What this task involves:
Extract the full listing below without altering a single character.

--- START ---

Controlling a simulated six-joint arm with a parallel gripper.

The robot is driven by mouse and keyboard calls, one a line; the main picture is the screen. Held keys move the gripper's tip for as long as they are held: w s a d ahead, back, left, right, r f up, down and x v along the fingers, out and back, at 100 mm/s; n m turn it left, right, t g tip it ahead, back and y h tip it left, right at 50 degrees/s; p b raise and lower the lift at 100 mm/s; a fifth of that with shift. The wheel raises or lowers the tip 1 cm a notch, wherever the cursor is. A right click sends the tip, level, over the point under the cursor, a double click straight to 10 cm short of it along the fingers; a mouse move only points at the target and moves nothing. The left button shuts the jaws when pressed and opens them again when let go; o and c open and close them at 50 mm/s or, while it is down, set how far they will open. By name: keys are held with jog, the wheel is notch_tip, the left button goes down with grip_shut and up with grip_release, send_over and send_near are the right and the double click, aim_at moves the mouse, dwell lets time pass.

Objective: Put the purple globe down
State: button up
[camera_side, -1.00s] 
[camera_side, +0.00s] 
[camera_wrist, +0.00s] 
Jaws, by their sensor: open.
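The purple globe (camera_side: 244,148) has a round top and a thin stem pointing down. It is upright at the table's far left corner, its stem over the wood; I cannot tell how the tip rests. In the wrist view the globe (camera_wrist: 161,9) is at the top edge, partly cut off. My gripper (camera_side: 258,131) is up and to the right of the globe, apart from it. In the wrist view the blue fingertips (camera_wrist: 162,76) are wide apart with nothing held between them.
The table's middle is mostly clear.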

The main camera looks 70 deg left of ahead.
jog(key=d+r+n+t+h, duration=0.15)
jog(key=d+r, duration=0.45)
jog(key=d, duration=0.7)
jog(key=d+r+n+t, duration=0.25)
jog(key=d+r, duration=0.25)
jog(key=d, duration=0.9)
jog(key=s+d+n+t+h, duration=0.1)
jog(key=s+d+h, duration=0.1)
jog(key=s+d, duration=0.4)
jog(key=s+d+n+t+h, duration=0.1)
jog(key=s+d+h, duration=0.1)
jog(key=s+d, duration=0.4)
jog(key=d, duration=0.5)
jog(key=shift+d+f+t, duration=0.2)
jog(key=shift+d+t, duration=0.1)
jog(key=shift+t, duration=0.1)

--- END ---

Problem solution:
Controlling a simulated six-joint arm with a parallel gripper.

The robot is driven by mouse and keyboard calls, one a line; the main picture is the screen. Held keys move the gripper's tip for as long as they are held: w s a d ahead, back, left, right, r f up, down and x v along the fingers, out and back, at 100 mm/s; n m turn it left, right, t g tip it ahead, back and y h tip it left, right at 50 degrees/s; p b raise and lower the lift at 100 mm/s; a fifth of that with shift. The wheel raises or lowers the tip 1 cm a notch, wherever the cursor is. A right click sends the tip, level, over the point under the cursor, a double click straight to 10 cm short of it along the fingers; a mouse move only points at the target and moves nothing. The left button shuts the jaws when pressed and opens them again when let go; o and c open and close them at 50 mm/s or, while it is down, set how far they will open. By name: keys are held with jog, the wheel is notch_tip, the left button goes down with grip_shut and up with grip_release, send_over and send_near are the right and the double click, aim_at moves the mouse, dwell lets time pass.

Objective: Put the purple globe down
State: button up
[camera_side, -1.00s] 
[camera_side, +0.00s] 
[camera_wrist, +0.00s] 
Jaws, by their sensor: open.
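The purple globe (camera_side: 244,148) has a round top and a thin stem pointing down. It is upright at the table's far left corner, its stem over the wood; I cannot tell how the tip rests. In the wrist view the globe (camera_wrist: 161,9) is at the top edge, partly cut off. My gripper (camera_side: 258,131) is up and to the right of the globe, apart from it. In the wrist view the blue fingertips (camera_wrist: 162,76) are wide apart with nothing held between them.
The table's middle is mostly clear.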

The main camera looks 70 deg left of ahead.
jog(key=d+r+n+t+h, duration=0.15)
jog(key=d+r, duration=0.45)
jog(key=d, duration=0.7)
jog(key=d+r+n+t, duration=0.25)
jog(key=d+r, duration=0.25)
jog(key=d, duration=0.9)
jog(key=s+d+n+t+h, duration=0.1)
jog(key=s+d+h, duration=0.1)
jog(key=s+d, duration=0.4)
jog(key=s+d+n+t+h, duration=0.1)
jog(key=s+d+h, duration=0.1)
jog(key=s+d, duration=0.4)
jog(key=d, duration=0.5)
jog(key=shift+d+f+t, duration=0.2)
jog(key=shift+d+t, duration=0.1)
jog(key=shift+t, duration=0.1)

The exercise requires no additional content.